> _Stored records_:
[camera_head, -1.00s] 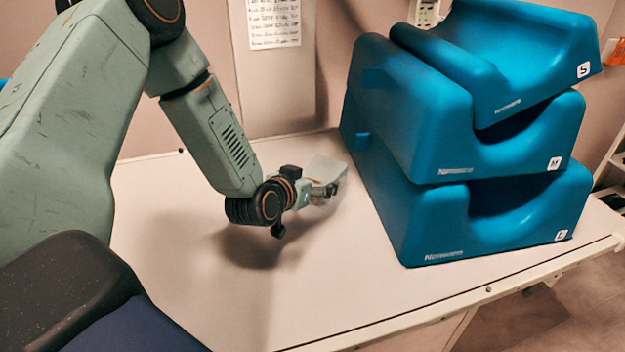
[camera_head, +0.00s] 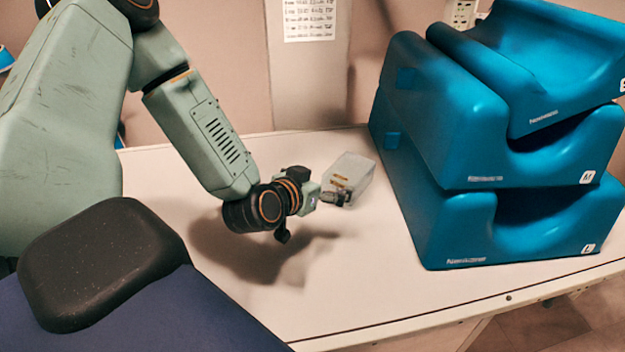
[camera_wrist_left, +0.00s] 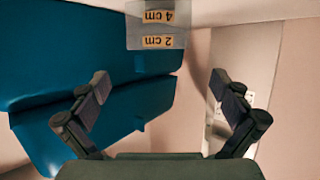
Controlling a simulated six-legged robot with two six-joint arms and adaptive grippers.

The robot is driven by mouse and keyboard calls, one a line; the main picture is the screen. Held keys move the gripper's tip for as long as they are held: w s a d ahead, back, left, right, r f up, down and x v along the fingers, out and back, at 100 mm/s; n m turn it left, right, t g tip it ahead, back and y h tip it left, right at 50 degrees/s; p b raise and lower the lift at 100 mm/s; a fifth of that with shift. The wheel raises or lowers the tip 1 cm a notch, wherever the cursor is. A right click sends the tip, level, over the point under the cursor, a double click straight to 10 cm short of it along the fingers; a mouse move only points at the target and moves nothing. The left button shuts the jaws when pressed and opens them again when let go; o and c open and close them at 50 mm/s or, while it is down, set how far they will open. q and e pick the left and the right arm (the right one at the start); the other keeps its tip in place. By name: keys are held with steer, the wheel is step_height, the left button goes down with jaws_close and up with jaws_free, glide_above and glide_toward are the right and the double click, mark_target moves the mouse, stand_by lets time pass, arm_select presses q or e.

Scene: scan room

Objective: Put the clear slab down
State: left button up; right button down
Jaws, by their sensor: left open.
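The clear slab (camera_head: 352,172) is a see-through, greyish block with orange labels. It stands on the white table beside the blue blocks, though its bottom edge is partly hidden by my gripper in the head view. In the left wrist view the slab (camera_wrist_left: 157,36) is at the top centre, with labels reading 2 cm and 4 cm upside down. My left gripper (camera_head: 338,196) is at the slab's near left side. In the wrist view its fingers (camera_wrist_left: 160,82) are spread wide with nothing between them, and the slab lies beyond the tips. My right gripper is not in view.
Stacked blue contoured blocks (camera_head: 440,205) stand right of the slab, close to it. The white table (camera_head: 330,290) is clear in front. A wall with a paper sheet (camera_head: 309,18) is behind. A dark blue padded thing (camera_head: 130,310) is at the lower left.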

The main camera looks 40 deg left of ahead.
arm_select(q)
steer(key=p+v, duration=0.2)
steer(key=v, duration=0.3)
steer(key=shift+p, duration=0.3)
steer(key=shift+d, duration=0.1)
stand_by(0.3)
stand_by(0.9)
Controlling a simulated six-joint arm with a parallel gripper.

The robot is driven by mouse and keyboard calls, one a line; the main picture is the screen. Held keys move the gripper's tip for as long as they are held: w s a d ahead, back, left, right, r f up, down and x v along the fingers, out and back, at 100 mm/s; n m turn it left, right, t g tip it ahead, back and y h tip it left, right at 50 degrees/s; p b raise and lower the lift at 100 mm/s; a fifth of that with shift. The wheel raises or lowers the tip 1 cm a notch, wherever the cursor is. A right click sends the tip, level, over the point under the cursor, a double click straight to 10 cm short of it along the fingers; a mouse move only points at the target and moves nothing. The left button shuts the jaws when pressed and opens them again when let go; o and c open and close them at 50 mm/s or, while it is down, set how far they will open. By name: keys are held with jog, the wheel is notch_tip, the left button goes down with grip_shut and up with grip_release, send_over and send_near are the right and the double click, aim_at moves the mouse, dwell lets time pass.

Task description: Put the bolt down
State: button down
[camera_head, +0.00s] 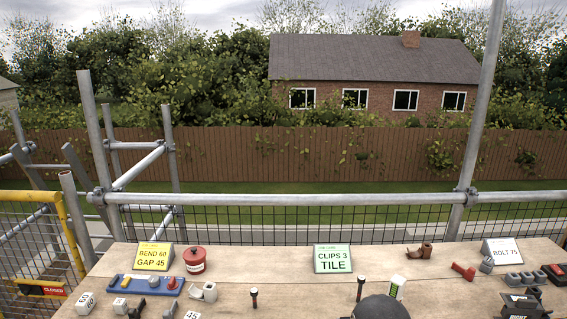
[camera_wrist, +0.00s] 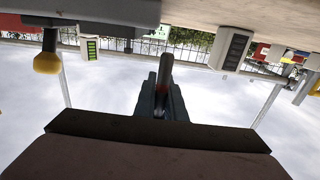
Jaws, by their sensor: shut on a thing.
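My gripper (camera_wrist: 163,98) shows in the wrist view, its two dark fingers closed on a grey, rod-like thing, which I take to be the bolt (camera_wrist: 166,70). The rod sticks out past the fingertips, with a small reddish spot partway along it. Its far end lies near the grey edge above it; I cannot tell whether they touch. The held bolt does not show in the head view. A white sign reading BOLT 75 (camera_head: 502,251) stands at the right of the wooden bench (camera_head: 290,268).
Two dark upright pegs (camera_head: 254,298) (camera_head: 360,288) stand on the bench. A red piece (camera_head: 463,271), grey blocks (camera_head: 513,281) and a brown piece (camera_head: 420,250) are to the right. A blue tray (camera_head: 140,284) and red pot (camera_head: 195,260) are left. Bare wood lies around the green sign (camera_head: 332,258).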

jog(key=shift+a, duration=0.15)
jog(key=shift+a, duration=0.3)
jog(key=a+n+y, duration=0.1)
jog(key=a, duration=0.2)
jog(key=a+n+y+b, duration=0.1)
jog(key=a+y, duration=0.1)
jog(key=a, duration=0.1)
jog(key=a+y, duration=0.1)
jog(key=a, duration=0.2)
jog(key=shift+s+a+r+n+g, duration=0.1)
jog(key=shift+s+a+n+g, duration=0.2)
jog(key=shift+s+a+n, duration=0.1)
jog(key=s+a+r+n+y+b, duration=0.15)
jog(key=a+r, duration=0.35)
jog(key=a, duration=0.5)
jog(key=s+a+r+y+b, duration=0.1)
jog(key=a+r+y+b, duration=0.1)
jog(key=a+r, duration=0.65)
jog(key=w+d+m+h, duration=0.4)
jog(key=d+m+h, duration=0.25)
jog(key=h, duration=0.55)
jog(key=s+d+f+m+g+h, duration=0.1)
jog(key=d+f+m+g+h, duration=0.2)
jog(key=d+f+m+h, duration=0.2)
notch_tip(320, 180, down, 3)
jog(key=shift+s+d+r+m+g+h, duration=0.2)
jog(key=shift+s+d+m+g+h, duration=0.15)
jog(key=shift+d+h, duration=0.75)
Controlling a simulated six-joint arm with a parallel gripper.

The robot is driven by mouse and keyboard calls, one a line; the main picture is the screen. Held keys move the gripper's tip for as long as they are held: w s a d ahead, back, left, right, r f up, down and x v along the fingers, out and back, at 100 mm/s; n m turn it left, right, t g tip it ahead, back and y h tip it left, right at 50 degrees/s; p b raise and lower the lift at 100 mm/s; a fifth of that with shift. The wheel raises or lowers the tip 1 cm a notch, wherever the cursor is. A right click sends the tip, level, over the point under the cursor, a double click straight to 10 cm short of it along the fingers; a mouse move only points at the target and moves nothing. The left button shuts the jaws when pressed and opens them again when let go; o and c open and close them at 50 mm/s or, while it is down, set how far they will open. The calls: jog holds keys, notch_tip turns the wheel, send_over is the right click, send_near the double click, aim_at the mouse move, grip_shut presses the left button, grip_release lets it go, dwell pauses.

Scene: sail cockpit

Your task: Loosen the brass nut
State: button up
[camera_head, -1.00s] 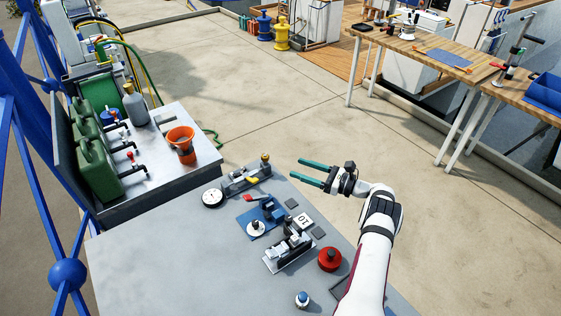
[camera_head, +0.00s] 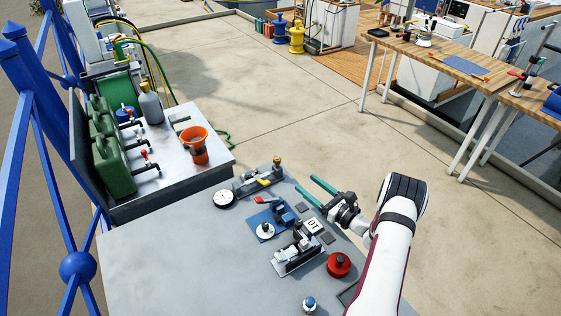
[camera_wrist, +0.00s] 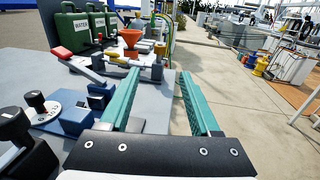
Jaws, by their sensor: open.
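A brass-coloured knob-like piece (camera_head: 277,161), which looks like the brass nut, stands upright at the far right end of a long grey fixture (camera_head: 247,187) near the bench's far edge. In the wrist view the brass piece (camera_wrist: 160,48) shows above and beyond my fingertips, at the right end of the fixture. My gripper (camera_head: 307,187) has two green fingers spread apart, with nothing between them. It is over the right side of the bench, nearer than the brass piece and apart from it. The wrist view also shows the empty gap between the fingers (camera_wrist: 158,78).
The bench's left part is clear.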

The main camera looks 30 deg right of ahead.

> _Exercise instructions_:
Repeat the lines from where the entries begin to the line with "Controlling a simulated six-legged", both included. Any picture is left out.

> _Solved exercise_:
[camera_head, -1.00s] 
[camera_head, +0.00s] 
[camera_wrist_left, +0.00s] 
Controlling a simulated six-legged robot with two six-joint arms and adaptive grippers.

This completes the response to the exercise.